Dataset records:
====

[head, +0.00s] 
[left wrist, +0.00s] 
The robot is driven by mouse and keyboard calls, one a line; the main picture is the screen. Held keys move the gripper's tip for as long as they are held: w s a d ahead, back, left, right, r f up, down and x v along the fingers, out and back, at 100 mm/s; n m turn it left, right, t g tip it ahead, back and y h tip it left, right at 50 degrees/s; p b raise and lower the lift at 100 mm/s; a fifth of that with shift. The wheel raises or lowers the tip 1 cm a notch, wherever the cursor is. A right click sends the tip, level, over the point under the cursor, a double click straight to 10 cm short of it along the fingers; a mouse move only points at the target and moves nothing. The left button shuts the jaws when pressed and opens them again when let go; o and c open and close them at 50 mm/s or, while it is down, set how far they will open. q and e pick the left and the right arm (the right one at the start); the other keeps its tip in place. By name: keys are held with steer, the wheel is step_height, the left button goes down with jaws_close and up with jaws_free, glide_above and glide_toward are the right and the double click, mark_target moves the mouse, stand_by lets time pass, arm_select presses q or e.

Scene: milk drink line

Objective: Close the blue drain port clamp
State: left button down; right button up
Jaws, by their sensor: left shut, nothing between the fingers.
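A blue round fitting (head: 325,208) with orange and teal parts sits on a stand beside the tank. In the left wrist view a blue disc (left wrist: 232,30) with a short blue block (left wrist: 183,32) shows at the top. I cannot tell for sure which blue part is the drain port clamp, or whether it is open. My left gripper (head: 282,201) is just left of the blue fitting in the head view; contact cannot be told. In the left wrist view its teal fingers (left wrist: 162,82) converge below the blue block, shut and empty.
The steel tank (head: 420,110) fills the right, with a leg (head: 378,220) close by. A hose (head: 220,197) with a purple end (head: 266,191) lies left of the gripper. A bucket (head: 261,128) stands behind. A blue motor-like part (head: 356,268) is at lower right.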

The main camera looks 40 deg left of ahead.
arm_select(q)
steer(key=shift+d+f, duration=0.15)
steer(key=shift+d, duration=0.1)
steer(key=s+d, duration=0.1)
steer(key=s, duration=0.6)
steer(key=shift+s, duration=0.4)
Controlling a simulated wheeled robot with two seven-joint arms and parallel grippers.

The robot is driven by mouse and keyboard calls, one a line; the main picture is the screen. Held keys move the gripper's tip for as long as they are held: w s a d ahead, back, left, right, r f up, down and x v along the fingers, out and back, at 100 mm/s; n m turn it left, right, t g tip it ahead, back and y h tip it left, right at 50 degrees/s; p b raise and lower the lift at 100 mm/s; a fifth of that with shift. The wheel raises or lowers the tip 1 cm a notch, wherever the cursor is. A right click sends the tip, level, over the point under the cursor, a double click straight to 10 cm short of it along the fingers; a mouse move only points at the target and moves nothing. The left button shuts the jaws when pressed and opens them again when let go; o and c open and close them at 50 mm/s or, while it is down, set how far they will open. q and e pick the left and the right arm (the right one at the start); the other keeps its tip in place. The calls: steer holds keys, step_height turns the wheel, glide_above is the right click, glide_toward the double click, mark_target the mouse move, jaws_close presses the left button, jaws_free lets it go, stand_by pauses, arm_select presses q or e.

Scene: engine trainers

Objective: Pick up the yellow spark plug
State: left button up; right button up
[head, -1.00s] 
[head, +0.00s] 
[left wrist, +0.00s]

====

## [What is expected]
Return what is listed above, exactly and completely.

## [Task output]
[head, +0.00s] 
[left wrist, +0.00s] 
The robot is driven by mouse and keyboard calls, one a line; the main picture is the screen. Held keys move the gripper's tip for as long as they are held: w s a d ahead, back, left, right, r f up, down and x v along the fingers, out and back, at 100 mm/s; n m turn it left, right, t g tip it ahead, back and y h tip it left, right at 50 degrees/s; p b raise and lower the lift at 100 mm/s; a fifth of that with shift. The wheel raises or lowers the tip 1 cm a notch, wherever the cursor is. A right click sends the tip, level, over the point under the cursor, a double click straight to 10 cm short of it along the fingers; a mouse move only points at the target and moves nothing. The left button shuts the jaws when pressed and opens them again when let go; o and c open and close them at 50 mm/s or, while it is down, set how far they will open. q and e pick the left and the right arm (the right one at the start); the other keeps its tip in place. By name: keys are held with steer, the wheel is step_height, the left button goes down with jaws_close and up with jaws_free, glide_above and glide_toward are the right and the double click, mark_target moves the mouse, stand_by lets time pass, arm_select presses q or e.

Scene: milk drink line

Objective: Close the blue drain port clamp
State: left button down; right button up
Jaws, by their sensor: left shut, nothing between the fingers.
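A blue round fitting (head: 325,208) with orange and teal parts sits on a stand beside the tank. In the left wrist view a blue disc (left wrist: 232,30) with a short blue block (left wrist: 183,32) shows at the top. I cannot tell for sure which blue part is the drain port clamp, or whether it is open. My left gripper (head: 282,201) is just left of the blue fitting in the head view; contact cannot be told. In the left wrist view its teal fingers (left wrist: 162,82) converge below the blue block, shut and empty.
The steel tank (head: 420,110) fills the right, with a leg (head: 378,220) close by. A hose (head: 220,197) with a purple end (head: 266,191) lies left of the gripper. A bucket (head: 261,128) stands behind. A blue motor-like part (head: 356,268) is at lower right.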

The main camera looks 40 deg left of ahead.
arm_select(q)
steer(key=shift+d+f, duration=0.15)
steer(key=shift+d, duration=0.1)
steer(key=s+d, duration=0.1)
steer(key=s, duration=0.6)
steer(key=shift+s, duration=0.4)
Controlling a simulated wheeled robot with two seven-joint arms and parallel grippers.

The robot is driven by mouse and keyboard calls, one a line; the main picture is the screen. Held keys move the gripper's tip for as long as they are held: w s a d ahead, back, left, right, r f up, down and x v along the fingers, out and back, at 100 mm/s; n m turn it left, right, t g tip it ahead, back and y h tip it left, right at 50 degrees/s; p b raise and lower the lift at 100 mm/s; a fifth of that with shift. The wheel raises or lowers the tip 1 cm a notch, wherever the cursor is. A right click sends the tip, level, over the point under the cursor, a double click straight to 10 cm short of it along the fingers; a mouse move only points at the target and moves nothing. The left button shuts the jaws when pressed and opens them again when let go; o and c open and close them at 50 mm/s or, while it is down, set how far they will open. q and e pick the left and the right arm (the right one at the start); the other keeps its tip in place. The calls: steer holds keys, step_height turns the wheel, glide_above is the right click, glide_toward the double click, mark_target the mouse move, jaws_close presses the left button, jaws_free lets it go, stand_by pauses, arm_select presses q or e.

Scene: engine trainers

Objective: Pick up the yellow spark plug
State: left button up; right button up
[head, -1.00s] 
[head, +0.00s] 
[left wrist, +0.00s]

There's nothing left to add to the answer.